Monitoring What Is Indexed About You
Set up Google alerts for your company name, key executives, and brands. Regularly check search results related to your business title. Brand monitoring tools (Brand24, Mention, or simply Google Search Console) can quickly alert you when a new page appears in the results.
Managing Data at Its Source, Especially Legal Announcements
This is probably the most overlooked leverage. Legal publications are mandatory, but the formulation is partly your responsibility. The choice of the authorized newspaper also plays a significant role: some newspapers are better indexed on Google and thus carry more weight in search results. Writing these announcements well, ensuring they accurately reflect the truth you want to convey, is truly an act of reputation management.
Cleaning Up Old Data on Specific Collectors
Some specialized platforms (Societe.com, Verif.com…) offer fields to complete or correct your profile. This is limited, and official data always takes precedence, but it can provide an opportunity to add useful context, highlight positive information, or report clearly incorrect data.

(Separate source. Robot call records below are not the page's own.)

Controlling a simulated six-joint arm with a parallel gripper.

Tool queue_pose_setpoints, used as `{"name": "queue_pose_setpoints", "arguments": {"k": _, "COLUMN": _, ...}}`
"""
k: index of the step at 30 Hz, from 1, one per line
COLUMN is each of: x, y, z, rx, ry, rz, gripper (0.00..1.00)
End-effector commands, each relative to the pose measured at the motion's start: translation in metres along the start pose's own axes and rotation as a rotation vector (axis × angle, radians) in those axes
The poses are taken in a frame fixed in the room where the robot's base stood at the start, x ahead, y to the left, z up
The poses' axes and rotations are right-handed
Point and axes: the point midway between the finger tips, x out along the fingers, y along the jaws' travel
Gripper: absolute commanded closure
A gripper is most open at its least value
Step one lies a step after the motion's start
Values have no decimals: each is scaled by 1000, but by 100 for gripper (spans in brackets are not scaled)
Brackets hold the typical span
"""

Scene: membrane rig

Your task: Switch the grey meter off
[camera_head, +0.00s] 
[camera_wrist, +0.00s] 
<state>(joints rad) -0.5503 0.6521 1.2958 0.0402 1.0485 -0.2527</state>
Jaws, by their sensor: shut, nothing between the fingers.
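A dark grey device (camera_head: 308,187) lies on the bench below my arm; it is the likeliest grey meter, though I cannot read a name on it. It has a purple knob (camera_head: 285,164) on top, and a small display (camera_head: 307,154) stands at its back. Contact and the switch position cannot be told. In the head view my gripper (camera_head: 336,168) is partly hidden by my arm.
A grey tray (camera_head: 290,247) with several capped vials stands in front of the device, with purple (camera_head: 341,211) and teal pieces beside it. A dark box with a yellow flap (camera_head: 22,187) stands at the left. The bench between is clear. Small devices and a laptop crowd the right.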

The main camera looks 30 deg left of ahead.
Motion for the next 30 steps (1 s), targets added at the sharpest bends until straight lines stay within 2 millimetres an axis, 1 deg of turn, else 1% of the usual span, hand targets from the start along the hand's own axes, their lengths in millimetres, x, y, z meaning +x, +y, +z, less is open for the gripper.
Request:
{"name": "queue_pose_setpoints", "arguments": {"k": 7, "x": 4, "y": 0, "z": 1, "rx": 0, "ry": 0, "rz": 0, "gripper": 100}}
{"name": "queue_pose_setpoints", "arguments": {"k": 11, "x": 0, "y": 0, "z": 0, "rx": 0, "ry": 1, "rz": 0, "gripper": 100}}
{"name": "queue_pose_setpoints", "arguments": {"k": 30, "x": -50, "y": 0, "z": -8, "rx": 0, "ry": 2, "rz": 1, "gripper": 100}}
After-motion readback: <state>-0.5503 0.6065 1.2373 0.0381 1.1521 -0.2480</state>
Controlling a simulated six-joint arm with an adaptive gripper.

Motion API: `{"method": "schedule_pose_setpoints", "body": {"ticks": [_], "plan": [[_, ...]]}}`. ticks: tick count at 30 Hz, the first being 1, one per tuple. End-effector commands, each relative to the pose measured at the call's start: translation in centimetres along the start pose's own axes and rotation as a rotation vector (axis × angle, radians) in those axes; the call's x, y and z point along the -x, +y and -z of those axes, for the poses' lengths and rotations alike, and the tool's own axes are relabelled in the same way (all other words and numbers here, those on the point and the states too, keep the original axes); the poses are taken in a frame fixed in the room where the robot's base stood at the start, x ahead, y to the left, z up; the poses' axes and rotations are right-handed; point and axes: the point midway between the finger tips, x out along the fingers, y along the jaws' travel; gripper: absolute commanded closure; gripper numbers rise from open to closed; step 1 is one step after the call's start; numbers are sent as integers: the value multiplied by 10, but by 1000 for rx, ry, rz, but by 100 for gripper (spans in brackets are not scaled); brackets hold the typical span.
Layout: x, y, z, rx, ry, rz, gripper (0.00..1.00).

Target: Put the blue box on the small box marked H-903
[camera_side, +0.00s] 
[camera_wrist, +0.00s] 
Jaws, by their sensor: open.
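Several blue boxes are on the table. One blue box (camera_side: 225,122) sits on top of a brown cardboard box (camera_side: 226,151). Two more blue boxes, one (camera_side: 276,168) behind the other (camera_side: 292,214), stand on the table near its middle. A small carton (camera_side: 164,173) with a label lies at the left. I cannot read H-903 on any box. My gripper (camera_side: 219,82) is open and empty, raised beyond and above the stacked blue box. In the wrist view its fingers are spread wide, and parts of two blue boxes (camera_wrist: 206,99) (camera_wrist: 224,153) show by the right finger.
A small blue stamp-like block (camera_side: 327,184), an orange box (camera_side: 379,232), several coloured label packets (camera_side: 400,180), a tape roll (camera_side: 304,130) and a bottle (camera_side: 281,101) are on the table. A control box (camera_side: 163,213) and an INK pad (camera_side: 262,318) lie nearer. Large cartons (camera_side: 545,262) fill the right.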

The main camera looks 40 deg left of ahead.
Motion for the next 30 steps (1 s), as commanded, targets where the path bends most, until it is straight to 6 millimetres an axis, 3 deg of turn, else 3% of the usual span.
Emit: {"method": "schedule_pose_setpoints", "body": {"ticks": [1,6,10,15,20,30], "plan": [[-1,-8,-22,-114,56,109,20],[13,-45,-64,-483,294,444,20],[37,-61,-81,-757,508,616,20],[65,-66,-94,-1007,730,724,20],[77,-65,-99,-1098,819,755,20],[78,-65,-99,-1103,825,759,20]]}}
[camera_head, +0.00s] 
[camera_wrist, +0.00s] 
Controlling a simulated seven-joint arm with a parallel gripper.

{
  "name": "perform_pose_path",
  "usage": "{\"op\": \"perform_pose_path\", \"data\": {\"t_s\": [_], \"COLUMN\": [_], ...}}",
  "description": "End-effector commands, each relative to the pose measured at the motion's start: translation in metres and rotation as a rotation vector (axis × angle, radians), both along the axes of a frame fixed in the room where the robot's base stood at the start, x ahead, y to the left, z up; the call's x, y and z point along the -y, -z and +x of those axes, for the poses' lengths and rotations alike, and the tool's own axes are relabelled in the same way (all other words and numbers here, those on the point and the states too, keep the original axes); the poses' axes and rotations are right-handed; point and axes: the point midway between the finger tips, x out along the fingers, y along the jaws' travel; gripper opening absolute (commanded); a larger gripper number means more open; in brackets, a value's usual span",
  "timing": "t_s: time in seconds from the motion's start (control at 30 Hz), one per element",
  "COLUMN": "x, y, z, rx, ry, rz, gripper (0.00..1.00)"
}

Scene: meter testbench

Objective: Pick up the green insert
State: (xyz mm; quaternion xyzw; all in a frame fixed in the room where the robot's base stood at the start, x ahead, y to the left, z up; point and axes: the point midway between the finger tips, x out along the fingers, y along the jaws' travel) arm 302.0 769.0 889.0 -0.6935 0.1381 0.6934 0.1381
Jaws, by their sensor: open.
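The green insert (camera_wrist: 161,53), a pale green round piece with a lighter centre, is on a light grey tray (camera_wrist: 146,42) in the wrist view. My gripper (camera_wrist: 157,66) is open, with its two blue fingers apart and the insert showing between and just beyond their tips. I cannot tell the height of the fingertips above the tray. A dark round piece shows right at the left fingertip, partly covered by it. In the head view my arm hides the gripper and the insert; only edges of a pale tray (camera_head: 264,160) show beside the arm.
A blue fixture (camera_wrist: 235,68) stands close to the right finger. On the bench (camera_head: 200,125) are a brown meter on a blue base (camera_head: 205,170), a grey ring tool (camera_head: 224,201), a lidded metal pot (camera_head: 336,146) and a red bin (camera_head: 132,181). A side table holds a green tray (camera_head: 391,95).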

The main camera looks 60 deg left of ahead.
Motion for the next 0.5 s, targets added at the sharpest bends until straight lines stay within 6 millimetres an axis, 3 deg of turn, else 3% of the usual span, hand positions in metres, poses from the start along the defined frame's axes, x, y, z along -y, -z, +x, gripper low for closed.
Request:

A Competitive Advantage to Be Used
Publicly available data about companies is a dense, structured information ecosystem and is fully utilized by Google. Too often, executives live with this data without truly understanding it. Even SEO consultants do not systematically consider this in reputation audits.
But let’s turn the perspective around: when these public resources are well understood and well used, they can become a formidable competitive monitoring tool. What Google knows about your competitors, i.e., their history, shifts in direction, potential challenges, is just as accessible. Knowing how to read these weak signals means a knowledge advantage that very few companies still utilize!